[Exercise goal] Starting at the line that contains "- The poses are" and stopping after the line that contains "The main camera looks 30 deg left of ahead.", copy the lines exactly. Pictures are left out.

[Provided data]

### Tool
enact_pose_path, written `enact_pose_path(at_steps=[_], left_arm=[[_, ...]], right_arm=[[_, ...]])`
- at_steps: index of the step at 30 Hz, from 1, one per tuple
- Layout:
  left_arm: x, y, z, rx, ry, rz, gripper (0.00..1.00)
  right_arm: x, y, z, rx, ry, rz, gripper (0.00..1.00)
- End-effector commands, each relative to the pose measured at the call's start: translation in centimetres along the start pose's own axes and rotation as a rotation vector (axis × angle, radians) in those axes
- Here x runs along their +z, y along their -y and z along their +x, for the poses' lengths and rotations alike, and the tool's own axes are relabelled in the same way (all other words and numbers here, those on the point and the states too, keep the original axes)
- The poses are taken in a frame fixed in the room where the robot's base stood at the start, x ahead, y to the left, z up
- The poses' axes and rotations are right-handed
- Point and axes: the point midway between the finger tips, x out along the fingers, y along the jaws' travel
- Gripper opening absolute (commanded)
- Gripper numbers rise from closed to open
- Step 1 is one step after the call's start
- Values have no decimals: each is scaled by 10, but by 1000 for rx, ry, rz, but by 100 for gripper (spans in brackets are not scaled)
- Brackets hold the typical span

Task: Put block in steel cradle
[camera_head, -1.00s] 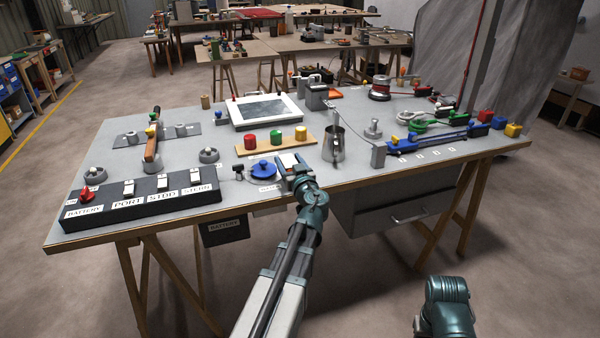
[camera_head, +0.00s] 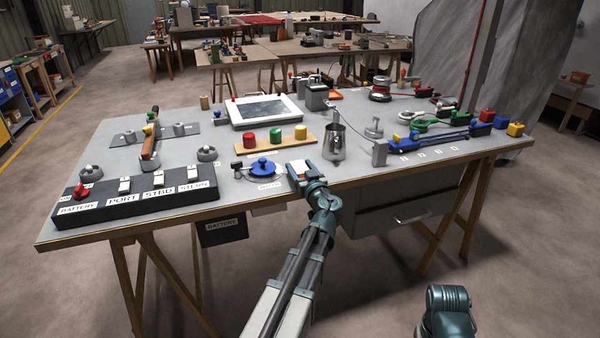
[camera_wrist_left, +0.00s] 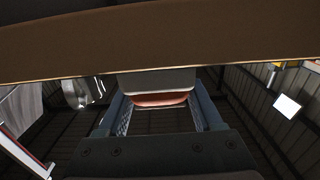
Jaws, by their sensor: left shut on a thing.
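My left gripper (camera_head: 304,177) is at the table's front edge, just right of a blue round piece. It is shut on a small pale block (camera_head: 299,168). In the left wrist view the block (camera_wrist_left: 158,82) shows as a grey body with a red part below, between the two fingers (camera_wrist_left: 162,115). A small grey metal piece (camera_head: 373,130) stands right of the steel jug and may be the steel cradle; I cannot tell for sure. My right gripper is not in view; only a teal part of my right arm shows at the lower right.
The steel jug (camera_head: 334,143) stands close to the right of my left gripper. A wooden board (camera_head: 276,145) with red, green and yellow cylinders lies behind it. A black switch box (camera_head: 137,200) is at the left. The table edge (camera_wrist_left: 60,50) crosses the wrist view.

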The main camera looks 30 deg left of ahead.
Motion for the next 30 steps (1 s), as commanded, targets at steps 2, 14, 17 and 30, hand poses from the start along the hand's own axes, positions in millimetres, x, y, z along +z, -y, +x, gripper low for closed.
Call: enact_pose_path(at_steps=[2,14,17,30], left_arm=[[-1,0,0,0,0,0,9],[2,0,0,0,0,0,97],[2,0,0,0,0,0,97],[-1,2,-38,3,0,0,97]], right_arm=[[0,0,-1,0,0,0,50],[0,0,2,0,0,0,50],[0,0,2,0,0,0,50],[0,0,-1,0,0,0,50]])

[Answer]
- The poses are taken in a frame fixed in the room where the robot's base stood at the start, x ahead, y to the left, z up
- The poses' axes and rotations are right-handed
- Point and axes: the point midway between the finger tips, x out along the fingers, y along the jaws' travel
- Gripper opening absolute (commanded)
- Gripper numbers rise from closed to open
- Step 1 is one step after the call's start
- Values have no decimals: each is scaled by 10, but by 1000 for rx, ry, rz, but by 100 for gripper (spans in brackets are not scaled)
- Brackets hold the typical span

Task: Put block in steel cradle
[camera_head, -1.00s] 
[camera_head, +0.00s] 
[camera_wrist_left, +0.00s] 
Jaws, by their sensor: left shut on a thing.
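My left gripper (camera_head: 304,177) is at the table's front edge, just right of a blue round piece. It is shut on a small pale block (camera_head: 299,168). In the left wrist view the block (camera_wrist_left: 158,82) shows as a grey body with a red part below, between the two fingers (camera_wrist_left: 162,115). A small grey metal piece (camera_head: 373,130) stands right of the steel jug and may be the steel cradle; I cannot tell for sure. My right gripper is not in view; only a teal part of my right arm shows at the lower right.
The steel jug (camera_head: 334,143) stands close to the right of my left gripper. A wooden board (camera_head: 276,145) with red, green and yellow cylinders lies behind it. A black switch box (camera_head: 137,200) is at the left. The table edge (camera_wrist_left: 60,50) crosses the wrist view.

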The main camera looks 30 deg left of ahead.

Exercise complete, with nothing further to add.